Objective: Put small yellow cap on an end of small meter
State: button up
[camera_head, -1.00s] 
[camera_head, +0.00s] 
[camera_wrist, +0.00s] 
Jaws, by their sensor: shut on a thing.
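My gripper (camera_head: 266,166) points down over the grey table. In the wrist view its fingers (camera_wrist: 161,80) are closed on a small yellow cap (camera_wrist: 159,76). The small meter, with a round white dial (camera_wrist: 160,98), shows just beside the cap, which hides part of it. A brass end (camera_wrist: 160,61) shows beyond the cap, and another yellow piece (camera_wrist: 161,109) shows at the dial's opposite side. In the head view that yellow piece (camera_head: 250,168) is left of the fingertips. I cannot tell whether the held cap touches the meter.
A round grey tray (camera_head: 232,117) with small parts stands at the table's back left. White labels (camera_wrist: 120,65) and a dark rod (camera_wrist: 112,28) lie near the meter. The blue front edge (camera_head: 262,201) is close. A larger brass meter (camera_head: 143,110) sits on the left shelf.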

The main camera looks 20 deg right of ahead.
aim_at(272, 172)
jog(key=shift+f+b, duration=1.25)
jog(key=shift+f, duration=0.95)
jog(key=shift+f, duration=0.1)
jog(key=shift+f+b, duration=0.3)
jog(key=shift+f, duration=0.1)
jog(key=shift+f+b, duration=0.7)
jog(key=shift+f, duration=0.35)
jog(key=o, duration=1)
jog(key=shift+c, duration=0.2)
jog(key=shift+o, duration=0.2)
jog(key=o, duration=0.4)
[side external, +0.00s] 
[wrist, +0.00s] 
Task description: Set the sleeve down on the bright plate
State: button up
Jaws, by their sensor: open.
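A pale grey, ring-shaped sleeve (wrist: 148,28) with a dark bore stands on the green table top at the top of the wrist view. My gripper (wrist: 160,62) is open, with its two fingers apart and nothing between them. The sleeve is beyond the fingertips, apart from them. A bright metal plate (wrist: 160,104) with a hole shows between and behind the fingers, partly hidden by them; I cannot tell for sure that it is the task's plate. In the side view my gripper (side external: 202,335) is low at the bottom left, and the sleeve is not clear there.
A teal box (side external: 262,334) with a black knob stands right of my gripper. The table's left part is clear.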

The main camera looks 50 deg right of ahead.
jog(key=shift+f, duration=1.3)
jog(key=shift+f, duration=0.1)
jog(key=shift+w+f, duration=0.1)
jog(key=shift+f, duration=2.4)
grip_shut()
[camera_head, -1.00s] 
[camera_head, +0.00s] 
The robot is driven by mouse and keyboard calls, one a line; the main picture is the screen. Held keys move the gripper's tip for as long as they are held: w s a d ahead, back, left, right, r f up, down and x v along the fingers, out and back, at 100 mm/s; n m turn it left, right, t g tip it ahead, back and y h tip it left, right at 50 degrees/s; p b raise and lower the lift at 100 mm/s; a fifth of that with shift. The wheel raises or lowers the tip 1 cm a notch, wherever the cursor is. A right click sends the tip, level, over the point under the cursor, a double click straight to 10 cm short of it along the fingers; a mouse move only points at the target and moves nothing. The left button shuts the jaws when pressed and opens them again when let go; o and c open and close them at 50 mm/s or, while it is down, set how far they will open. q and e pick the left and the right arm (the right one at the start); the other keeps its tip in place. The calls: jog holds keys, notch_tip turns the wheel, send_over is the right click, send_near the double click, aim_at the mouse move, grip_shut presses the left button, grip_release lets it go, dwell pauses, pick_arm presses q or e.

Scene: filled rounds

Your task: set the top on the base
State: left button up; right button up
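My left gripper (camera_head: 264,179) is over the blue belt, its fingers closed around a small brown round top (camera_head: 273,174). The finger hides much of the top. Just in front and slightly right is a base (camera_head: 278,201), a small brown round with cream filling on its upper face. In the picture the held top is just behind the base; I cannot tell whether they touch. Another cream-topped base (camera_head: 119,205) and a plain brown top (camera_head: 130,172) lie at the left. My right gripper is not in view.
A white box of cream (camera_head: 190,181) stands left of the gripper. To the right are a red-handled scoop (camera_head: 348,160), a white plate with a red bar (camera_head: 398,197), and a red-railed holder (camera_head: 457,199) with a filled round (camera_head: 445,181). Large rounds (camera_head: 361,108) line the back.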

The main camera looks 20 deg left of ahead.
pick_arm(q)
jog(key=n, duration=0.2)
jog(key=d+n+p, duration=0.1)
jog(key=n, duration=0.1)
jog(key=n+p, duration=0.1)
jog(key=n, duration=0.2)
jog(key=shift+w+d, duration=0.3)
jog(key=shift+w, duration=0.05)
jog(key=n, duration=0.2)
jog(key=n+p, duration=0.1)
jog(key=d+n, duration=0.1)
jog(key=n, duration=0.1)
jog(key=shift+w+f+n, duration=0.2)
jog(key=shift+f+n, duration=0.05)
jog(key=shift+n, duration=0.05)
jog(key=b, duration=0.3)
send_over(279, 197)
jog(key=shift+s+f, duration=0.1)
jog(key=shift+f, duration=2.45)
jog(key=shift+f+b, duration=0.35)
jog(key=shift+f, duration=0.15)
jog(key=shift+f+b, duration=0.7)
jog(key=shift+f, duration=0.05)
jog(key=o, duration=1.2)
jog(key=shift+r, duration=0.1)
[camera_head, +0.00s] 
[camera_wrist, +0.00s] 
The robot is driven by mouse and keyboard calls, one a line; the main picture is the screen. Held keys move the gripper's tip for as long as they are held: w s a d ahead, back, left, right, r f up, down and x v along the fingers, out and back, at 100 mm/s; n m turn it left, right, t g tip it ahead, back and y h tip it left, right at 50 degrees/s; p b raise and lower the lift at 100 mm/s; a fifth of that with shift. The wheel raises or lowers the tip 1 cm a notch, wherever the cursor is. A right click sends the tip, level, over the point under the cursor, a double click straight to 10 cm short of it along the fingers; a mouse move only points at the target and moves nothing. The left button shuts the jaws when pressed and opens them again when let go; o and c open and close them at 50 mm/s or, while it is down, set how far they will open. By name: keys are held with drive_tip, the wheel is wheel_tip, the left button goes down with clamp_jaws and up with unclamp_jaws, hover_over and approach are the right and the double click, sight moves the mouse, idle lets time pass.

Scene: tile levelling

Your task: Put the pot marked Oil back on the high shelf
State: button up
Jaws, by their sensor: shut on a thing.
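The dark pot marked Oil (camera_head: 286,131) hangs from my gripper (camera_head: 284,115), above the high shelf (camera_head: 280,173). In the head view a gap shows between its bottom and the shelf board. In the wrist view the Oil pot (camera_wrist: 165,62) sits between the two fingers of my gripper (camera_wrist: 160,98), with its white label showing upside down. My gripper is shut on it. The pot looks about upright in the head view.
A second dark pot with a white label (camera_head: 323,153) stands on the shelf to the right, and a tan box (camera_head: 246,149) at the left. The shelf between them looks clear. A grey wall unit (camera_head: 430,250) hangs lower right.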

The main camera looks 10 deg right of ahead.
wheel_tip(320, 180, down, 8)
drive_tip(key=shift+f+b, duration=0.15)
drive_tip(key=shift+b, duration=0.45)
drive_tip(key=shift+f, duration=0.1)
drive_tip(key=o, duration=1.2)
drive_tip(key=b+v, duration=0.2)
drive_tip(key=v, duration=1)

════════════════

THE TASK
Print the whole listing again, exactly.

WRITTEN RESPONSE
Objective: Put small yellow cap on an end of small meter
State: button up
[camera_head, -1.00s] 
[camera_head, +0.00s] 
[camera_wrist, +0.00s] 
Jaws, by their sensor: shut on a thing.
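My gripper (camera_head: 266,166) points down over the grey table. In the wrist view its fingers (camera_wrist: 161,80) are closed on a small yellow cap (camera_wrist: 159,76). The small meter, with a round white dial (camera_wrist: 160,98), shows just beside the cap, which hides part of it. A brass end (camera_wrist: 160,61) shows beyond the cap, and another yellow piece (camera_wrist: 161,109) shows at the dial's opposite side. In the head view that yellow piece (camera_head: 250,168) is left of the fingertips. I cannot tell whether the held cap touches the meter.
A round grey tray (camera_head: 232,117) with small parts stands at the table's back left. White labels (camera_wrist: 120,65) and a dark rod (camera_wrist: 112,28) lie near the meter. The blue front edge (camera_head: 262,201) is close. A larger brass meter (camera_head: 143,110) sits on the left shelf.

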The main camera looks 20 deg right of ahead.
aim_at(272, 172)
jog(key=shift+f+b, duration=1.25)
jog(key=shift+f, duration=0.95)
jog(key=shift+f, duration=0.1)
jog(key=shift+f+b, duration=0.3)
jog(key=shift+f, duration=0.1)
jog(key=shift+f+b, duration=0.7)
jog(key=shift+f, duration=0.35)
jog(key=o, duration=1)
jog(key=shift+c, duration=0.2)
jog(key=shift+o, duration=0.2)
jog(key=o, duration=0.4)
[side external, +0.00s] 
[wrist, +0.00s] 
Task description: Set the sleeve down on the bright plate
State: button up
Jaws, by their sensor: open.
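A pale grey, ring-shaped sleeve (wrist: 148,28) with a dark bore stands on the green table top at the top of the wrist view. My gripper (wrist: 160,62) is open, with its two fingers apart and nothing between them. The sleeve is beyond the fingertips, apart from them. A bright metal plate (wrist: 160,104) with a hole shows between and behind the fingers, partly hidden by them; I cannot tell for sure that it is the task's plate. In the side view my gripper (side external: 202,335) is low at the bottom left, and the sleeve is not clear there.
A teal box (side external: 262,334) with a black knob stands right of my gripper. The table's left part is clear.

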The main camera looks 50 deg right of ahead.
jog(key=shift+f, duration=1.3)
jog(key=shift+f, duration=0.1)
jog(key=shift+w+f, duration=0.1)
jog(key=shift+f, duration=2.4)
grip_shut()
[camera_head, -1.00s] 
[camera_head, +0.00s] 
The robot is driven by mouse and keyboard calls, one a line; the main picture is the screen. Held keys move the gripper's tip for as long as they are held: w s a d ahead, back, left, right, r f up, down and x v along the fingers, out and back, at 100 mm/s; n m turn it left, right, t g tip it ahead, back and y h tip it left, right at 50 degrees/s; p b raise and lower the lift at 100 mm/s; a fifth of that with shift. The wheel raises or lowers the tip 1 cm a notch, wherever the cursor is. A right click sends the tip, level, over the point under the cursor, a double click straight to 10 cm short of it along the fingers; a mouse move only points at the target and moves nothing. The left button shuts the jaws when pressed and opens them again when let go; o and c open and close them at 50 mm/s or, while it is down, set how far they will open. q and e pick the left and the right arm (the right one at the start); the other keeps its tip in place. The calls: jog holds keys, notch_tip turns the wheel, send_over is the right click, send_near the double click, aim_at the mouse move, grip_shut presses the left button, grip_release lets it go, dwell pauses, pick_arm presses q or e.

Scene: filled rounds

Your task: set the top on the base
State: left button up; right button up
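My left gripper (camera_head: 264,179) is over the blue belt, its fingers closed around a small brown round top (camera_head: 273,174). The finger hides much of the top. Just in front and slightly right is a base (camera_head: 278,201), a small brown round with cream filling on its upper face. In the picture the held top is just behind the base; I cannot tell whether they touch. Another cream-topped base (camera_head: 119,205) and a plain brown top (camera_head: 130,172) lie at the left. My right gripper is not in view.
A white box of cream (camera_head: 190,181) stands left of the gripper. To the right are a red-handled scoop (camera_head: 348,160), a white plate with a red bar (camera_head: 398,197), and a red-railed holder (camera_head: 457,199) with a filled round (camera_head: 445,181). Large rounds (camera_head: 361,108) line the back.

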The main camera looks 20 deg left of ahead.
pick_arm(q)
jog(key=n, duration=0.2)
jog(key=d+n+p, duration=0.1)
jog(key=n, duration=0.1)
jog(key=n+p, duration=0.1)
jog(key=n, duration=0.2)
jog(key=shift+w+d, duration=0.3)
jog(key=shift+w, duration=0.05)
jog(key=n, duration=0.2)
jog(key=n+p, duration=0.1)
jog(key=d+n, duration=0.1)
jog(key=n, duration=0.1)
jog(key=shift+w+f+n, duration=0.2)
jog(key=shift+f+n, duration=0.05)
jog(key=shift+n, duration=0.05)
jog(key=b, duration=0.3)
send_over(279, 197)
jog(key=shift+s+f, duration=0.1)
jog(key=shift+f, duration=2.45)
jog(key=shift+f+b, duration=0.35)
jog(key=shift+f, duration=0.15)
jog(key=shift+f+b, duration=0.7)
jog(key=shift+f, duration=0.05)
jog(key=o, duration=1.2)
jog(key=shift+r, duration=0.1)
[camera_head, +0.00s] 
[camera_wrist, +0.00s] 
The robot is driven by mouse and keyboard calls, one a line; the main picture is the screen. Held keys move the gripper's tip for as long as they are held: w s a d ahead, back, left, right, r f up, down and x v along the fingers, out and back, at 100 mm/s; n m turn it left, right, t g tip it ahead, back and y h tip it left, right at 50 degrees/s; p b raise and lower the lift at 100 mm/s; a fifth of that with shift. The wheel raises or lowers the tip 1 cm a notch, wherever the cursor is. A right click sends the tip, level, over the point under the cursor, a double click straight to 10 cm short of it along the fingers; a mouse move only points at the target and moves nothing. The left button shuts the jaws when pressed and opens them again when let go; o and c open and close them at 50 mm/s or, while it is down, set how far they will open. By name: keys are held with drive_tip, the wheel is wheel_tip, the left button goes down with clamp_jaws and up with unclamp_jaws, hover_over and approach are the right and the double click, sight moves the mouse, idle lets time pass.

Scene: tile levelling

Your task: Put the pot marked Oil back on the high shelf
State: button up
Jaws, by their sensor: shut on a thing.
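The dark pot marked Oil (camera_head: 286,131) hangs from my gripper (camera_head: 284,115), above the high shelf (camera_head: 280,173). In the head view a gap shows between its bottom and the shelf board. In the wrist view the Oil pot (camera_wrist: 165,62) sits between the two fingers of my gripper (camera_wrist: 160,98), with its white label showing upside down. My gripper is shut on it. The pot looks about upright in the head view.
A second dark pot with a white label (camera_head: 323,153) stands on the shelf to the right, and a tan box (camera_head: 246,149) at the left. The shelf between them looks clear. A grey wall unit (camera_head: 430,250) hangs lower right.

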The main camera looks 10 deg right of ahead.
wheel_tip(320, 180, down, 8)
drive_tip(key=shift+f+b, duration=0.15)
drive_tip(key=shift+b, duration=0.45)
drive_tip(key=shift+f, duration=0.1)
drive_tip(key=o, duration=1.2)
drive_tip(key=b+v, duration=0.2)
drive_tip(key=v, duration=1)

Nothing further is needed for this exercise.